Pictures aside, quote the whole listing exactly.

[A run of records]
........

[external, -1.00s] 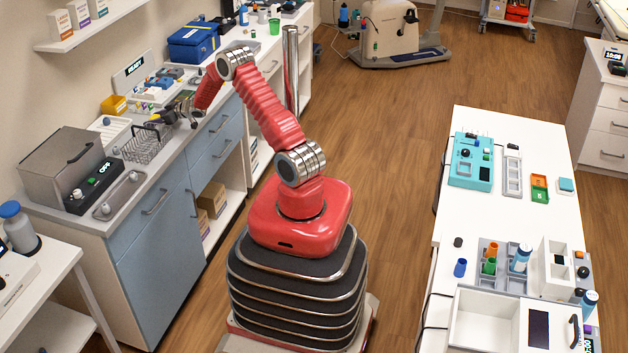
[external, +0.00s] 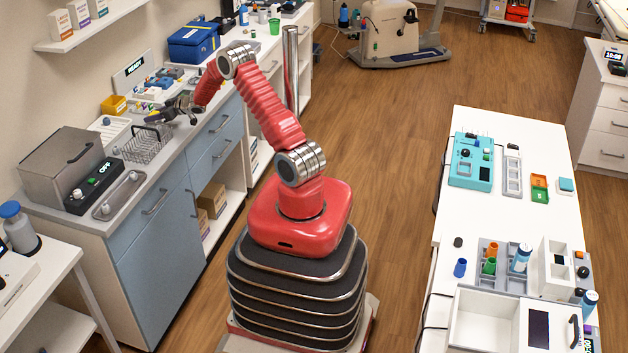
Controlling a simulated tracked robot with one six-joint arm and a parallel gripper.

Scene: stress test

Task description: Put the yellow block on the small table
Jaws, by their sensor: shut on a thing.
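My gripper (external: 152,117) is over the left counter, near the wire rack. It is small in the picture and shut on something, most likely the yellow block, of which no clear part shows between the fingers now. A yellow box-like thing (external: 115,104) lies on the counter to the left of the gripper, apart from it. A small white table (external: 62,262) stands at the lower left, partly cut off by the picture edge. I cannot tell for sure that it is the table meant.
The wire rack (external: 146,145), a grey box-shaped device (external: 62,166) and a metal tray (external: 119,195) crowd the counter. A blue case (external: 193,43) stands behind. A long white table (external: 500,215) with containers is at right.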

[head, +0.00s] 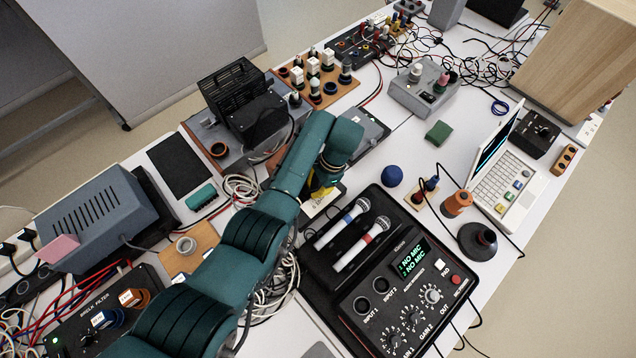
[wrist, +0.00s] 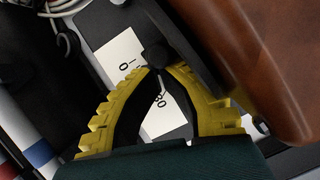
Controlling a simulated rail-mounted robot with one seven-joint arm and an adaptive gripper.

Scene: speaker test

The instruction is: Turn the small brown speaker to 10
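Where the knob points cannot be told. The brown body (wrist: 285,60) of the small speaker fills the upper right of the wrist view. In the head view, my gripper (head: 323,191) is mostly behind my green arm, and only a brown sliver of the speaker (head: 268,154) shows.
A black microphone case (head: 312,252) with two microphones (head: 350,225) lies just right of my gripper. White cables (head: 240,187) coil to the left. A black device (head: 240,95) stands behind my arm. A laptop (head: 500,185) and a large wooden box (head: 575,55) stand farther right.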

........

▶ Response to the task:
[external, -1.00s] 
[external, +0.00s] 
Controlling a simulated tracked robot with one six-joint arm and a parallel gripper.

Scene: stress test

Task description: Put the yellow block on the small table
Jaws, by their sensor: shut on a thing.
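My gripper (external: 152,117) is over the left counter, near the wire rack. It is small in the picture and shut on something, most likely the yellow block, of which no clear part shows between the fingers now. A yellow box-like thing (external: 115,104) lies on the counter to the left of the gripper, apart from it. A small white table (external: 62,262) stands at the lower left, partly cut off by the picture edge. I cannot tell for sure that it is the table meant.
The wire rack (external: 146,145), a grey box-shaped device (external: 62,166) and a metal tray (external: 119,195) crowd the counter. A blue case (external: 193,43) stands behind. A long white table (external: 500,215) with containers is at right.

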[head, +0.00s] 
[wrist, +0.00s] 
Controlling a simulated rail-mounted robot with one seven-joint arm and an adaptive gripper.

Scene: speaker test

The instruction is: Turn the small brown speaker to 10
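Where the knob points cannot be told. The brown body (wrist: 285,60) of the small speaker fills the upper right of the wrist view. In the head view, my gripper (head: 323,191) is mostly behind my green arm, and only a brown sliver of the speaker (head: 268,154) shows.
A black microphone case (head: 312,252) with two microphones (head: 350,225) lies just right of my gripper. White cables (head: 240,187) coil to the left. A black device (head: 240,95) stands behind my arm. A laptop (head: 500,185) and a large wooden box (head: 575,55) stand farther right.

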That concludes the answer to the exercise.